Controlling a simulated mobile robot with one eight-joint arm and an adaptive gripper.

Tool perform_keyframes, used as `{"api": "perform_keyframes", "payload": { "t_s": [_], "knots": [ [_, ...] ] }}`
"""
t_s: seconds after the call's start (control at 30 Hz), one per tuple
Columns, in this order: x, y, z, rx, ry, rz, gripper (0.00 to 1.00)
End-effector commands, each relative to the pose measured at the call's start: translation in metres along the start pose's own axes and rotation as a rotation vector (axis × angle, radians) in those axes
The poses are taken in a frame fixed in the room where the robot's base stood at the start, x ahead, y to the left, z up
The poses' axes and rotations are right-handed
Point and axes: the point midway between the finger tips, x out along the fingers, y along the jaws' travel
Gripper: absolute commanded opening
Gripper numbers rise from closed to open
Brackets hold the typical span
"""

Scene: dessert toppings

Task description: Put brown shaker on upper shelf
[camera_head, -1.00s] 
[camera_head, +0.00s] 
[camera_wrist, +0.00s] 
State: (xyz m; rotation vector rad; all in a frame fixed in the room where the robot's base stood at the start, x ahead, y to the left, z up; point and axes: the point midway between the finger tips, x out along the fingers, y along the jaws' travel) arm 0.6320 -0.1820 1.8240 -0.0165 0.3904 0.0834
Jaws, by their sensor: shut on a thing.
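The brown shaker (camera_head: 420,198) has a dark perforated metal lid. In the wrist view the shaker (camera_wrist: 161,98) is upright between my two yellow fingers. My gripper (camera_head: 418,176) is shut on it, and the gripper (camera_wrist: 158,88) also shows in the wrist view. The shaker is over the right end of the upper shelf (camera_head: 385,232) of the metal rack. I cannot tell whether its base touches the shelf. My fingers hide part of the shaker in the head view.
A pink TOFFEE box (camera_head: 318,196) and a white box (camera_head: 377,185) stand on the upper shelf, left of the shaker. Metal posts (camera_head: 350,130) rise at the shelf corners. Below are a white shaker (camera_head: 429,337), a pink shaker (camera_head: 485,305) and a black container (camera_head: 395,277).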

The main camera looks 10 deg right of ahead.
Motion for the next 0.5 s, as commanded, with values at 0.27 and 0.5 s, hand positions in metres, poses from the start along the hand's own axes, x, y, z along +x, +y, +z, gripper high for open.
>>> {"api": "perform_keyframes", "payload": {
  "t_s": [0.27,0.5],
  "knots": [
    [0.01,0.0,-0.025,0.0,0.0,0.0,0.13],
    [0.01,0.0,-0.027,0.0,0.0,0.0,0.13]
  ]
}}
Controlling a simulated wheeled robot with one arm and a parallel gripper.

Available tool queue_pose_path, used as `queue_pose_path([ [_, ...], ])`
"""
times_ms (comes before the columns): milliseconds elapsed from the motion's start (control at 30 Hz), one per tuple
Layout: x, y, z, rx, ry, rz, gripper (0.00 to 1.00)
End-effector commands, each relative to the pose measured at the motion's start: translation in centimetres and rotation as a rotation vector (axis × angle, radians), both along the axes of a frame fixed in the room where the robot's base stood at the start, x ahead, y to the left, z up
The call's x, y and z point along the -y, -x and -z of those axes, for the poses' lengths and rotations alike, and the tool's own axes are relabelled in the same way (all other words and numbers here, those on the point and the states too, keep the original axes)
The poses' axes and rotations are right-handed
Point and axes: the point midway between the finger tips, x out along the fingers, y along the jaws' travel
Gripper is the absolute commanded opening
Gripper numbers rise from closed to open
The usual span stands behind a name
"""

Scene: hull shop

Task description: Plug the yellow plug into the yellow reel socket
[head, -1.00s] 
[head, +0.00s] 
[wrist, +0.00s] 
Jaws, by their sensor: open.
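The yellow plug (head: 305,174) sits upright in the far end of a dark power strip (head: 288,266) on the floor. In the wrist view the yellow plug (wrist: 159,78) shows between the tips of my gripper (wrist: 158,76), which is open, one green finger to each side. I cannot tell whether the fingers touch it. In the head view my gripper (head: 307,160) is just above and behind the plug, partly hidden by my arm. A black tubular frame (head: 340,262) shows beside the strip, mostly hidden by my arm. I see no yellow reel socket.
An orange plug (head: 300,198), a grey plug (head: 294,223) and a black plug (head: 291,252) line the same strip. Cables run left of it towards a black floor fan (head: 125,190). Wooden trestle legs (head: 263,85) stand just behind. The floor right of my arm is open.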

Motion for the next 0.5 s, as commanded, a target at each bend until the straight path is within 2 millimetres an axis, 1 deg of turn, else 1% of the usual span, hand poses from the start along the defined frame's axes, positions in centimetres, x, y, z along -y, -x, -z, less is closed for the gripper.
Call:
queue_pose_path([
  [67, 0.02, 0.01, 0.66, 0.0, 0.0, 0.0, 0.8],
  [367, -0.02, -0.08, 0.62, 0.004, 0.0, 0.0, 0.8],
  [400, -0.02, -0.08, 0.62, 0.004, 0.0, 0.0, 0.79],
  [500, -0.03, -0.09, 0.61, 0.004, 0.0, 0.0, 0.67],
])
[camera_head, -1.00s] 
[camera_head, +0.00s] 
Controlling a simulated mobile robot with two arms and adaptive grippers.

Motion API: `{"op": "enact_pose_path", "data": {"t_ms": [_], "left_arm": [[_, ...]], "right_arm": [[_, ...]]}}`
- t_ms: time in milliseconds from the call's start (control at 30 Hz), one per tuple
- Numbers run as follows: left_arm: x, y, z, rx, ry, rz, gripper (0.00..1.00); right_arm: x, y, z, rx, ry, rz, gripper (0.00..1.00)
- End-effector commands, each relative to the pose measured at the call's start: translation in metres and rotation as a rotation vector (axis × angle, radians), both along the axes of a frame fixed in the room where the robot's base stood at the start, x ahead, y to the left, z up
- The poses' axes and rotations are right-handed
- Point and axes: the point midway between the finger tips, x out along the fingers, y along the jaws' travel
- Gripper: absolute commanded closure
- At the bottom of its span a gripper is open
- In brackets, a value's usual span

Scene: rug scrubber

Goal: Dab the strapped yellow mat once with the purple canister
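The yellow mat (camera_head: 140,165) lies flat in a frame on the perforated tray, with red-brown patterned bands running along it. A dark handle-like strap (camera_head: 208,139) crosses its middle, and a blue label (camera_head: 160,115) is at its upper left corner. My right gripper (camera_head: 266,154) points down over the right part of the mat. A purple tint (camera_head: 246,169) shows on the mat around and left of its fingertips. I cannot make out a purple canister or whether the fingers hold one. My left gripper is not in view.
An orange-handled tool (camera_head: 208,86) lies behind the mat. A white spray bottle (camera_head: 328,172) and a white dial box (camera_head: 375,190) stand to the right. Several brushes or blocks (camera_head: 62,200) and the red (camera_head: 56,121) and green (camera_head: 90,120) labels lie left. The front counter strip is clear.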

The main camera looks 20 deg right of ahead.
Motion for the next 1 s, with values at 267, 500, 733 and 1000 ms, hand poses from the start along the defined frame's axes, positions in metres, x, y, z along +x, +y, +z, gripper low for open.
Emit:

====

What is needed
Show all lines in the entries above where the string "opening" appears.

Final result
Gripper: absolute commanded opening
Gripper is the absolute commanded opening

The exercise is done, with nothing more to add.